Il dipendente che segnala fatti di reato di cui sia venuto a conoscenza, e fuori dei casi di calunnia, “non può essere sanzionato, demansionato, licenziato, trasferito, o sottoposto ad altra misura organizzativa” cosicchè il provvedimento dispone due accorgimenti che riguardano sia la stessa tutela dell’identità e successivamente la procedura di segnalazione del fatto di reato, strettamente ed ontologicamente collegati. Ecco perché la legge ammette la tutela di cui all’art. 329 c.p.ed l’obbligo di riservatezza nella segnalazione alla Corte dei Conti finchè non sia chiusa la fase istruttoria, al pari di cio’ che accade per le azioni disciplinati.
Tra le scelte del legislatore è prevista sia l’attivazione di un sistema informatico dedicato crittografato che l’attivazione di un sistema alternativo, il che vorrebbe dire che accanto alla piattaforma elettronica si dovrebbe tornare indietro al cartaceo. Un parte della dottrina[1]sostiene che “maggiore garanzia (la darebbe) una segnalazione “verbale” fornita con il massimo delle garanzie di riservatezze, oltre che di economicità”.
Va da sé che nelle more delle linee guida Anac- Garante privacy- anche al fine di evitare probabili sanzioni rinvenienti dall’attivazione delle tutele da parte di chi è deputato per legge (RPCT su tutti), la regola vorrebbe che gli Enti adottino un sistema immediato di tutela del segnalatore anonimo in forma cartacea, magari prevedendo il ritorno alla classica “segnalazione anonima al RPCT” che rechi il racconto dei fatti e l’allegazione dei documenti probatori. E’ di tutta evidenza che il racconto generico non potrà che essere oggetto di preventivo rigetto da parte dell’RPCT.

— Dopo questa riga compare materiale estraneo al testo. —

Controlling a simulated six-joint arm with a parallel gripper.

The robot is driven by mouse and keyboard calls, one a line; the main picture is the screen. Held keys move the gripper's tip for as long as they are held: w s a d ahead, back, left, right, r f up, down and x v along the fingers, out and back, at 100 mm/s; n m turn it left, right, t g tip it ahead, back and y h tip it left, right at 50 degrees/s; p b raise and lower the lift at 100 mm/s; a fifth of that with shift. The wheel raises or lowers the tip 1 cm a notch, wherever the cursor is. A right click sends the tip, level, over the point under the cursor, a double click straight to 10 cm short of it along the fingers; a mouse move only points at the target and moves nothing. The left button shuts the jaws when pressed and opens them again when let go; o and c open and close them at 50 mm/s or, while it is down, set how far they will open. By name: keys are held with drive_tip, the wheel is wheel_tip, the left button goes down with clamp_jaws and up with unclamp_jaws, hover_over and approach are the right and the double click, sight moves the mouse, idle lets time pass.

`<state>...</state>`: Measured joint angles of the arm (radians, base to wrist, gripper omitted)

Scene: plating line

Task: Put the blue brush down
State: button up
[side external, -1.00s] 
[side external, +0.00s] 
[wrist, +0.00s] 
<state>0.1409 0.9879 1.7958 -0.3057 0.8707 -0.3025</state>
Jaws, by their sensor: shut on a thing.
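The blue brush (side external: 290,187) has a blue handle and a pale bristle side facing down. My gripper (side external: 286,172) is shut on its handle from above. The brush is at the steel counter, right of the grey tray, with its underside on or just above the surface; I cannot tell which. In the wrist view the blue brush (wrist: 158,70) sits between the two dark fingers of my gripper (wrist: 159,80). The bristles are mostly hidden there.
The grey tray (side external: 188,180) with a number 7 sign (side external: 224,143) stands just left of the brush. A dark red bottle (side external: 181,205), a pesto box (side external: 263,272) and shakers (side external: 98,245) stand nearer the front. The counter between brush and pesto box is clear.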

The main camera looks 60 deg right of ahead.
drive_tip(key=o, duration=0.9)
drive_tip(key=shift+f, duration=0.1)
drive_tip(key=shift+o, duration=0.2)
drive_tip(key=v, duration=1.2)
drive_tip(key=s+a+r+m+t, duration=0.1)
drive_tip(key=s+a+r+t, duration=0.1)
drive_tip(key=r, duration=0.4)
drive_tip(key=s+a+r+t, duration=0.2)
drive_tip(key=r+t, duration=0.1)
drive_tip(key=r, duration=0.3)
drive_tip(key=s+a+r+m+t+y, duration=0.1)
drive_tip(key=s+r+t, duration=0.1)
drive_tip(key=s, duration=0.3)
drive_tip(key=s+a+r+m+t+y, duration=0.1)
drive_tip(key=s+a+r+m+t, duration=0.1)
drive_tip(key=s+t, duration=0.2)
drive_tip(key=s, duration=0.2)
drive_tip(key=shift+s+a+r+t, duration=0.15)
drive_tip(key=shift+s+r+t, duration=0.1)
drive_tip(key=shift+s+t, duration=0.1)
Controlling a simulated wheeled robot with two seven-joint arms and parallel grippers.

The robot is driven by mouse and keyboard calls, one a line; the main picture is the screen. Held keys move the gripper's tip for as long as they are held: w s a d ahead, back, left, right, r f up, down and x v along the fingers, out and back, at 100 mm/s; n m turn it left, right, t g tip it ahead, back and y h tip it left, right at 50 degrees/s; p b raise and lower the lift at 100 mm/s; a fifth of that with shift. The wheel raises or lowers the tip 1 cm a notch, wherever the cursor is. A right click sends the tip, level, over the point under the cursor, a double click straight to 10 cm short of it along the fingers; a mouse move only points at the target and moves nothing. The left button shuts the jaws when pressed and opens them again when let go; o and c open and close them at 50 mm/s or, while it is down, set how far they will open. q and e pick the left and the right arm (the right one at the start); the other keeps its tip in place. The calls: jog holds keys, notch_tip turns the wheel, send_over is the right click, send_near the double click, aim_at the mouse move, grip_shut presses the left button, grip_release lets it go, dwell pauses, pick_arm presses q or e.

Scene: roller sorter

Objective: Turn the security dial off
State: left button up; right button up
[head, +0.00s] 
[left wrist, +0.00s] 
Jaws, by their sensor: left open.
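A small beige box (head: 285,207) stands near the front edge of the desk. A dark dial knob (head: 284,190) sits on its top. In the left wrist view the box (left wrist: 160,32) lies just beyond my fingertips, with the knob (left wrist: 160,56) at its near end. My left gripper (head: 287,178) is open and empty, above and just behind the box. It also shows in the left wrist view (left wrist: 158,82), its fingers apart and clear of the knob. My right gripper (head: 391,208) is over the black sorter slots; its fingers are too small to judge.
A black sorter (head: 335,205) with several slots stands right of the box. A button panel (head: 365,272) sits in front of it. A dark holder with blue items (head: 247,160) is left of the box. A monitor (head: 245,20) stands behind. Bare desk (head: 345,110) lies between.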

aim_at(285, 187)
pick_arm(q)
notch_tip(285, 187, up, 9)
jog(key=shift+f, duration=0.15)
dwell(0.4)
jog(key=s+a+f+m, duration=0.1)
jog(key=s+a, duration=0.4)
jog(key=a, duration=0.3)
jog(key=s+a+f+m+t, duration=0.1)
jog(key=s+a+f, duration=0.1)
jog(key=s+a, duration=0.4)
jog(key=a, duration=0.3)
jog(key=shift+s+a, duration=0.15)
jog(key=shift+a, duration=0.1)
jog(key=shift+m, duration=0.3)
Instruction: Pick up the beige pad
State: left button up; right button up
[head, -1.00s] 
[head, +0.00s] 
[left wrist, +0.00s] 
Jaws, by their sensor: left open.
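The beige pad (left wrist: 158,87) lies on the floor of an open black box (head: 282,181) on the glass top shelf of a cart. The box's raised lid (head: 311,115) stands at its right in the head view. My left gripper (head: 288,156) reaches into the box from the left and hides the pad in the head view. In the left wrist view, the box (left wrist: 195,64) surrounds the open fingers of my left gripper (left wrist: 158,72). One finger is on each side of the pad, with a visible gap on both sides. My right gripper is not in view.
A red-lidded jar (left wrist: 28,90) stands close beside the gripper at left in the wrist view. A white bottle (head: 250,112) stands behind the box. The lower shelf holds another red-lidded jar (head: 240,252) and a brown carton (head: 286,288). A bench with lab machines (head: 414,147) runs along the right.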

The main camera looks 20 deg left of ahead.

La disciplina recata per gli Enti pubblici si estende anche agli Enti privati. La mancata estensione agli enti privati era stata già vista in passato come una deminutio di tutela, salvo la previsione in appositi protocolli di legalità per i dipendenti delle società private. In tal senso si era espressa la dottrina. La novella legislativa, invece modificando il testo del decreto n. 231, non fa “radicare “una “coscienza sociale” all’interno dei luoghi di lavoro, che invogli il singolo ad attivarsi per denunciare all’autorità ovvero anche al proprio datore di lavoro, eventuali illeciti di cui sia venuto a conoscenza in occasione dello svolgimento della propria prestazione”
Certamente l’aver previsto a regime nell’alveo della nuova legge la previsione di un sistema di tutela del segnalatore anonimo pone al riparo lo stesso lavoratore da angherie del datore di lavoro, circostanza invece meno rilevante nell’azienda pubblica.
La nuova legge, in realtà, come saggiamente sostenuto, “si caratterizza per l’apprezzabile intento di promuovere in Italia una diffusione del sistema di whistleblowing che includa nel suo ambito di applicazione la più ampia platea di operatori economici, siano essi pubblici o privati. Sebbene risulti apprezzabile l’impegno del legislatore a che una nuova cultura della legalità si diffonda in ambito lavorativo, permettendo che il lavoratore si faccia parte attiva nella segnalazione di condotte illecite perpetrate all’interno dell’azienda, i tempi per un giudizio certo circa la reale efficacia del nuovo sistema appaiono non del tutto maturi” in linea con il rapporto di studio relativo al II° monitoraggio nazionale sulla applicazione del whistleblowing pubblicato da Anac nella parte in cui si precisa che a quattro anni dalla entrata in vigore della legge il whistleblowing presenta “ancora di una certa diffidenza: e ciò tanto nei vertici degli enti pubblici quanto in larghi strati di dipendenti e dell’opinione pubblica”. Per fortuna, tuttavia, qualcosa si muove se vero che l’Autorità, in collaborazione con il MIUR, ha lanciato un “concorso di idee” indirizzato agli studenti delle ultime classi della scuola media superiore per la ricerca del nome italiano per il whistleblower, che vedrà la premiazione dei migliori prodotti artistici fra i tanti presentati e del miglior nome individuato.